* begin EXTRACTED MATERIAL *

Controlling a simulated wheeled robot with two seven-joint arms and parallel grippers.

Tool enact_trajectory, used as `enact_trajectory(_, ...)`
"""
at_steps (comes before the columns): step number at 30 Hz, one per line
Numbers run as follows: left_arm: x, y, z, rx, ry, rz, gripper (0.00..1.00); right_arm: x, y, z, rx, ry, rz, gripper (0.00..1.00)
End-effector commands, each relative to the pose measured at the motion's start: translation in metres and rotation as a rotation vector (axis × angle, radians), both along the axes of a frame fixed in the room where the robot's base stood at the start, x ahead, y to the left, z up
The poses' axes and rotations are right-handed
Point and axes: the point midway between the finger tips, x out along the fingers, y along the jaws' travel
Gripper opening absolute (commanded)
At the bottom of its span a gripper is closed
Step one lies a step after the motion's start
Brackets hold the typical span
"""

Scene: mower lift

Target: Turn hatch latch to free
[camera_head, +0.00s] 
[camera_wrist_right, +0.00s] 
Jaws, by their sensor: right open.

* end EXTRACTED MATERIAL *
* begin EXTRACTED MATERIAL *

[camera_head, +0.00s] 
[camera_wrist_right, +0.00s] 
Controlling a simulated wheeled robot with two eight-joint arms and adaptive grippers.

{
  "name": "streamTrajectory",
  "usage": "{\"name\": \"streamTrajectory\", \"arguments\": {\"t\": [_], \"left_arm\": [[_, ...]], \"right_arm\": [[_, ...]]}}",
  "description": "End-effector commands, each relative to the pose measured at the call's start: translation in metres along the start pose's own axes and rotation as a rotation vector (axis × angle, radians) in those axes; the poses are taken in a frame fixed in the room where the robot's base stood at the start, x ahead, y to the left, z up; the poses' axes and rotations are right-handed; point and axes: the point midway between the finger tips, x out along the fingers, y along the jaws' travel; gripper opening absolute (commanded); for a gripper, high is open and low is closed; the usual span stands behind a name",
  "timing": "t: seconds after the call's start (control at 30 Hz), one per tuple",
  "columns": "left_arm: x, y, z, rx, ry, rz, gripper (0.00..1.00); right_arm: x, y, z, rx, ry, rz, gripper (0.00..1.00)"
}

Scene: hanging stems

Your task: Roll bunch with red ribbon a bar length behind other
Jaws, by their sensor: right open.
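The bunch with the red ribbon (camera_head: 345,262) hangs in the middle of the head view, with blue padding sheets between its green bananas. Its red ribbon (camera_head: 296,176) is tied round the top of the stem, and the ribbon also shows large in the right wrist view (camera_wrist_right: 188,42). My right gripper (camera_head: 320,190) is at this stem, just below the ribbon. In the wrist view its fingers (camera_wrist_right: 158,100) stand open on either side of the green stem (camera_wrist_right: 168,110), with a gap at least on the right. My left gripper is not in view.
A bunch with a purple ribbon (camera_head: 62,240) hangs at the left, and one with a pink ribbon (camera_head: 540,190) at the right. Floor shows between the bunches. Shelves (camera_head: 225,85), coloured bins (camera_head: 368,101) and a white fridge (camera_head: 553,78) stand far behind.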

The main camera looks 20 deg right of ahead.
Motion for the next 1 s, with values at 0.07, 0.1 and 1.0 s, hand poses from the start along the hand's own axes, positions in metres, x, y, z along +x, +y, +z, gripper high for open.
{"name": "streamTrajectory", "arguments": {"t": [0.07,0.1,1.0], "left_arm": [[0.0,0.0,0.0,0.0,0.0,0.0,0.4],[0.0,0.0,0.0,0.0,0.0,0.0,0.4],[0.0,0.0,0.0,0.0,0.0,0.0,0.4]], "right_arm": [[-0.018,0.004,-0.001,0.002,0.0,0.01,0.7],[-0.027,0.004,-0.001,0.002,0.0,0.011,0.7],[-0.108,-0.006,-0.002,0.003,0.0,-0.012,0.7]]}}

* end EXTRACTED MATERIAL *
* begin EXTRACTED MATERIAL *

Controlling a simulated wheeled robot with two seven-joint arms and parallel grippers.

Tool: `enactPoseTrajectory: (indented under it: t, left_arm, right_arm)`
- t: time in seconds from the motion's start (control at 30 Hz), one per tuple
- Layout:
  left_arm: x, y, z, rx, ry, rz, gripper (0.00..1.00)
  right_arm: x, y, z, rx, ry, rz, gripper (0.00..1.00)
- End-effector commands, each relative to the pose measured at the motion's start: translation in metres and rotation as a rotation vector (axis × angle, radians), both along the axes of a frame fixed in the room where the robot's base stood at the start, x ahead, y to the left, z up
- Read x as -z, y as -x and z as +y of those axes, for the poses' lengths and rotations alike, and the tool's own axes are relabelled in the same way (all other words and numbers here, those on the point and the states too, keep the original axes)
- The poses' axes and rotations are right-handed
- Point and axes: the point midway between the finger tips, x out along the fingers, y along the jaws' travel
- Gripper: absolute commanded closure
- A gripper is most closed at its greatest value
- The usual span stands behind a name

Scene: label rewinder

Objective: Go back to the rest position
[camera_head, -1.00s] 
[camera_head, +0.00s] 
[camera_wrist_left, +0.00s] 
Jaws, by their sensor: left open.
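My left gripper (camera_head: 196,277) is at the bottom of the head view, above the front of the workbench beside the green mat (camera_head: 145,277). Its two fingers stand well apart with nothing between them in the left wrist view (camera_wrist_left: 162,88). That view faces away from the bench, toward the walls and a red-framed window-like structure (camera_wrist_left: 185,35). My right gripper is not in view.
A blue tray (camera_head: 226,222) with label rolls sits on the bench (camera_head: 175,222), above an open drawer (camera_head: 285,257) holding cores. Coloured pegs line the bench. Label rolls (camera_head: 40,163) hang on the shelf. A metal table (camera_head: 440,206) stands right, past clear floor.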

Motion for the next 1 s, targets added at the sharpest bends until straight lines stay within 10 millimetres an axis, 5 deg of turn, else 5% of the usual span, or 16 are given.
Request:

* end EXTRACTED MATERIAL *

#### WHAT IS BEING ASKED
Nothing but the lines from the one with "- End-effector commands, each" to the one with "[camera_wrist_left, +0.00s]" should be echoed, both of them included, exactly as written.

#### RESULT BELOW
- End-effector commands, each relative to the pose measured at the motion's start: translation in metres and rotation as a rotation vector (axis × angle, radians), both along the axes of a frame fixed in the room where the robot's base stood at the start, x ahead, y to the left, z up
- Read x as -z, y as -x and z as +y of those axes, for the poses' lengths and rotations alike, and the tool's own axes are relabelled in the same way (all other words and numbers here, those on the point and the states too, keep the original axes)
- The poses' axes and rotations are right-handed
- Point and axes: the point midway between the finger tips, x out along the fingers, y along the jaws' travel
- Gripper: absolute commanded closure
- A gripper is most closed at its greatest value
- The usual span stands behind a name

Scene: label rewinder

Objective: Go back to the rest position
[camera_head, -1.00s] 
[camera_head, +0.00s] 
[camera_wrist_left, +0.00s] 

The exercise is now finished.